- Data
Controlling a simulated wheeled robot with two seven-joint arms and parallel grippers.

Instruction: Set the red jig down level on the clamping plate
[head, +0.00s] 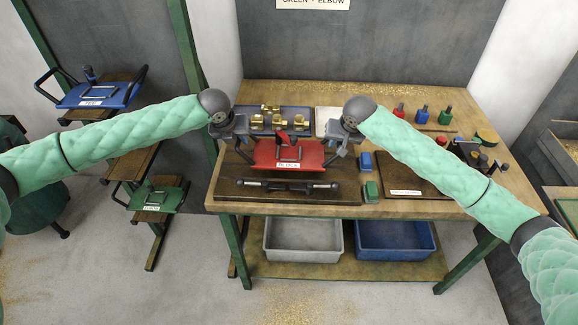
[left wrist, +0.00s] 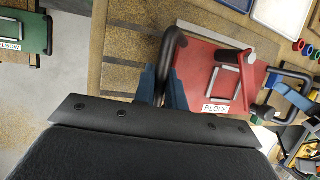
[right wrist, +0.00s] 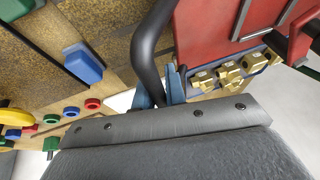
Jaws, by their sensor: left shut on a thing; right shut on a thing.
--
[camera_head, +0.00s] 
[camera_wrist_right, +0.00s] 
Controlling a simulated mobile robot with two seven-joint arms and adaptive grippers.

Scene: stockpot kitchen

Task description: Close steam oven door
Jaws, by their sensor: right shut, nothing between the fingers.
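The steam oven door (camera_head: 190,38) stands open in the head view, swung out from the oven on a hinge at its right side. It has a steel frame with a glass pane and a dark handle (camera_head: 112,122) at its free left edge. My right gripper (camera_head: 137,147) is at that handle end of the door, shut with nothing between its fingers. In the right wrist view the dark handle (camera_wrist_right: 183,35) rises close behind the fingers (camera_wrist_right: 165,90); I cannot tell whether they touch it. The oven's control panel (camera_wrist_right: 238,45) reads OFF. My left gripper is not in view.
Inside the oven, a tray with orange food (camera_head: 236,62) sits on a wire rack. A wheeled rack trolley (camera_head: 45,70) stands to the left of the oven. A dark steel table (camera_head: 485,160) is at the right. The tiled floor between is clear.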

- Objective
Each line that has the word "grippers" should be copied.

- Answer in full
Controlling a simulated wheeled robot with two seven-joint arms and parallel grippers.
Controlling a simulated mobile robot with two seven-joint arms and adaptive grippers.

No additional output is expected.